--- START MATERIAL PROVIDED ---
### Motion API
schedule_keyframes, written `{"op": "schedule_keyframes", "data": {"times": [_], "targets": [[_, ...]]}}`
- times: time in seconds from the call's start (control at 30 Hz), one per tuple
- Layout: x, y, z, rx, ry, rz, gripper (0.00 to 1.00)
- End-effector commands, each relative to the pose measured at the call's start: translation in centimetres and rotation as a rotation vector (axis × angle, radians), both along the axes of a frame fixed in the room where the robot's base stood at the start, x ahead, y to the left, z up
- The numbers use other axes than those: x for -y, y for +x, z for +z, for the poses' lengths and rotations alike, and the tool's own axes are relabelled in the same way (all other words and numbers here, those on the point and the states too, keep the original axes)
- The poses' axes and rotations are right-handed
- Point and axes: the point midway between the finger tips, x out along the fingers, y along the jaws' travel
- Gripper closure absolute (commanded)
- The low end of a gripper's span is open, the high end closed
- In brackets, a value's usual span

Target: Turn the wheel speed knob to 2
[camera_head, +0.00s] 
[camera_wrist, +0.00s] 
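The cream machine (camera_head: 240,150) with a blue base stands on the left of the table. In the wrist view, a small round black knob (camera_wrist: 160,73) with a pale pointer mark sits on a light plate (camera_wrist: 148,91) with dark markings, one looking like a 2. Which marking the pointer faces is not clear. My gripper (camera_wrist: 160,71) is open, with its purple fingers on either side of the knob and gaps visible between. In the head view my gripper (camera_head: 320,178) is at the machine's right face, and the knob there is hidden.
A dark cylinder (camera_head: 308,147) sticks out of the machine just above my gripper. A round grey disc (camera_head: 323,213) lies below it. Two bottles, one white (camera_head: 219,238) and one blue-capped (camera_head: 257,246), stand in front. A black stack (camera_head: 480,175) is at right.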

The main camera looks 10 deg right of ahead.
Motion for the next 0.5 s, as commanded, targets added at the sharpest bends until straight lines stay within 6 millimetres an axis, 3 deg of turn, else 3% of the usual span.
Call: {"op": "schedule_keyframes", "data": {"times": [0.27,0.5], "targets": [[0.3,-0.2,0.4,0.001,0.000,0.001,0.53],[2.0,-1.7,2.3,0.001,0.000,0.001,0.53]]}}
--- END MATERIAL PROVIDED ---
▶ WRITTEN REQUEST
Using the listing above, retype each line exactly.

▶ FINAL RESULT
### Motion API
schedule_keyframes, written `{"op": "schedule_keyframes", "data": {"times": [_], "targets": [[_, ...]]}}`
- times: time in seconds from the call's start (control at 30 Hz), one per tuple
- Layout: x, y, z, rx, ry, rz, gripper (0.00 to 1.00)
- End-effector commands, each relative to the pose measured at the call's start: translation in centimetres and rotation as a rotation vector (axis × angle, radians), both along the axes of a frame fixed in the room where the robot's base stood at the start, x ahead, y to the left, z up
- The numbers use other axes than those: x for -y, y for +x, z for +z, for the poses' lengths and rotations alike, and the tool's own axes are relabelled in the same way (all other words and numbers here, those on the point and the states too, keep the original axes)
- The poses' axes and rotations are right-handed
- Point and axes: the point midway between the finger tips, x out along the fingers, y along the jaws' travel
- Gripper closure absolute (commanded)
- The low end of a gripper's span is open, the high end closed
- In brackets, a value's usual span

Target: Turn the wheel speed knob to 2
[camera_head, +0.00s] 
[camera_wrist, +0.00s] 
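The cream machine (camera_head: 240,150) with a blue base stands on the left of the table. In the wrist view, a small round black knob (camera_wrist: 160,73) with a pale pointer mark sits on a light plate (camera_wrist: 148,91) with dark markings, one looking like a 2. Which marking the pointer faces is not clear. My gripper (camera_wrist: 160,71) is open, with its purple fingers on either side of the knob and gaps visible between. In the head view my gripper (camera_head: 320,178) is at the machine's right face, and the knob there is hidden.
A dark cylinder (camera_head: 308,147) sticks out of the machine just above my gripper. A round grey disc (camera_head: 323,213) lies below it. Two bottles, one white (camera_head: 219,238) and one blue-capped (camera_head: 257,246), stand in front. A black stack (camera_head: 480,175) is at right.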

The main camera looks 10 deg right of ahead.
Motion for the next 0.5 s, as commanded, targets added at the sharpest bends until straight lines stay within 6 millimetres an axis, 3 deg of turn, else 3% of the usual span.
Call: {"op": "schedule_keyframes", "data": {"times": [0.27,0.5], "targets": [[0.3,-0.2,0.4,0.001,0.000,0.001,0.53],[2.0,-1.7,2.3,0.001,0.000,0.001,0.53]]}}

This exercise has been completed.